Perhatikan Airmu, Perhatikan Ibadahmu

Seorang santri sedang berwudlu.
Foto. Gasek Multimedia

Ponpesgasek.id 
— Air menjadi salah satu aspek yang sangat penting dalam segala kegiatan bersuci, sebelum melaksanakan ibadah. Baik bersuci dari hadast kecil dengan cara berwudlu atau bersuci dari hadast besar dengan cara mandi. Selain itu, air juga menjadi salah satu sarana menghilangkan atau mensucikan najis. Seperti kencing, muntah, darah, kotoran hewan, dan lain sebagainya.

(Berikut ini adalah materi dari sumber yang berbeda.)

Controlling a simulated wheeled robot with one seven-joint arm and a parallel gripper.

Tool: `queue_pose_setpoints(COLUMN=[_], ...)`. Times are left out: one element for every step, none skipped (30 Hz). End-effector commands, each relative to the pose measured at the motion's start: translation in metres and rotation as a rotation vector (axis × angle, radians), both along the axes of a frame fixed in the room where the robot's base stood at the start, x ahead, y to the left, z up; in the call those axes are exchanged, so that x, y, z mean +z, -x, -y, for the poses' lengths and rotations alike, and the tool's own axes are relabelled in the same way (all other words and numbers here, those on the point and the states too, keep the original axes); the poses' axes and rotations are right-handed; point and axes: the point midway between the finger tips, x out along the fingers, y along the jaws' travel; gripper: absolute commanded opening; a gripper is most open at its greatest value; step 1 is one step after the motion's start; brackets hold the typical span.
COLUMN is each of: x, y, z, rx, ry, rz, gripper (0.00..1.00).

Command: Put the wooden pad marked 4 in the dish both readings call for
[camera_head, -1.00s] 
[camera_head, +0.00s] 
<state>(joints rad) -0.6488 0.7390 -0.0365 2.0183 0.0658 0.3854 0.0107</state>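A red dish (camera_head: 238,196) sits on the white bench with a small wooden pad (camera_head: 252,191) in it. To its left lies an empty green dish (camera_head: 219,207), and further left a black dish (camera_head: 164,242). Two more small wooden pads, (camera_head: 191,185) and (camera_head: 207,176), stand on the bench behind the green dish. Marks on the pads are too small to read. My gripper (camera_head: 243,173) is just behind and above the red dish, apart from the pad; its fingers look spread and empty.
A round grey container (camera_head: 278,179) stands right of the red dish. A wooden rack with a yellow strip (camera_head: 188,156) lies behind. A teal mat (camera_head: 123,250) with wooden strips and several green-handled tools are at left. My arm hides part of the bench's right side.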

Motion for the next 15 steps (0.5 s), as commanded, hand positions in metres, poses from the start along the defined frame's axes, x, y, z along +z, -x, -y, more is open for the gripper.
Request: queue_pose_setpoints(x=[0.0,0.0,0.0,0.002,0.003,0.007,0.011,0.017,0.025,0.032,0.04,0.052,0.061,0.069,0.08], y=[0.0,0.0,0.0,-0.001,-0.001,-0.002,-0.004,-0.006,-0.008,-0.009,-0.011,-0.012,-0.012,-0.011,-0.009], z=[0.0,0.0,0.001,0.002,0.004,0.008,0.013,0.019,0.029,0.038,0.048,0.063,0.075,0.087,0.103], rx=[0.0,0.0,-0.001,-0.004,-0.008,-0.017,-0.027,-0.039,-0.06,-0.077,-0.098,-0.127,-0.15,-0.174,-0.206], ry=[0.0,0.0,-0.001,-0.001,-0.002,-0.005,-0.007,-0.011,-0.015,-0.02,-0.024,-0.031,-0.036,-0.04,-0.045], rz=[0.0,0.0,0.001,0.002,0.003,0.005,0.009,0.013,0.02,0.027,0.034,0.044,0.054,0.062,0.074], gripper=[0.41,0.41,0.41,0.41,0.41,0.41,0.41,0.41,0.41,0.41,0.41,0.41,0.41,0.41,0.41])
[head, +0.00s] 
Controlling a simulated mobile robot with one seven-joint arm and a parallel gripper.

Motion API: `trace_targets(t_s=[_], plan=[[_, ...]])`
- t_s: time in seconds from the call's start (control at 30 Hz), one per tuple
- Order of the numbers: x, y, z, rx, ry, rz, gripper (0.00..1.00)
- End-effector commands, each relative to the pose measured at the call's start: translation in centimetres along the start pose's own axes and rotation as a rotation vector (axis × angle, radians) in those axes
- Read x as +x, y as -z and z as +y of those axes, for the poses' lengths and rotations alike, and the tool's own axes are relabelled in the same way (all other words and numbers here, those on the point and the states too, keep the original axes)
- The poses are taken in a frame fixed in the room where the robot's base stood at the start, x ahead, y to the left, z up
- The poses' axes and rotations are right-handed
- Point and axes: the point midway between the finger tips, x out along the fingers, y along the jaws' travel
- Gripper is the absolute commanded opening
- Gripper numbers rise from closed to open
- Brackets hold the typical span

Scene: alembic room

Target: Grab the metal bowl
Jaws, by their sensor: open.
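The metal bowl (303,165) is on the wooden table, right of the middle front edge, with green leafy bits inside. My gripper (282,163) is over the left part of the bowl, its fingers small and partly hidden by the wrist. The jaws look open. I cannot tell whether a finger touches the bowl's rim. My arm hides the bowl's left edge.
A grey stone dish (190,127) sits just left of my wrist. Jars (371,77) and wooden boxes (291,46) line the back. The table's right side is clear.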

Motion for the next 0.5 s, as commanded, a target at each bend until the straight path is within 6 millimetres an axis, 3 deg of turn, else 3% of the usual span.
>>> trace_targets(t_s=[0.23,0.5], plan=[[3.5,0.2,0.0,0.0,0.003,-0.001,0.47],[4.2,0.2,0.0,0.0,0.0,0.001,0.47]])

Bahkan salah satu amal yang menjadi aspek utama yang ditanyakan ketika yaumil akhir (hari akhir) kelak adalah sholat. Bagaimana Sholatmu? Sedang yang menjadi salah satu syarat sah sholat adalah suci. Baik suci dari hadast kecil maupun hadast besar, serta suci badan, pakaian dan tempat dari najis. Sedangkan jalan menuju suci dari hadast maupun najis, salah satunya adalah menggunakan air.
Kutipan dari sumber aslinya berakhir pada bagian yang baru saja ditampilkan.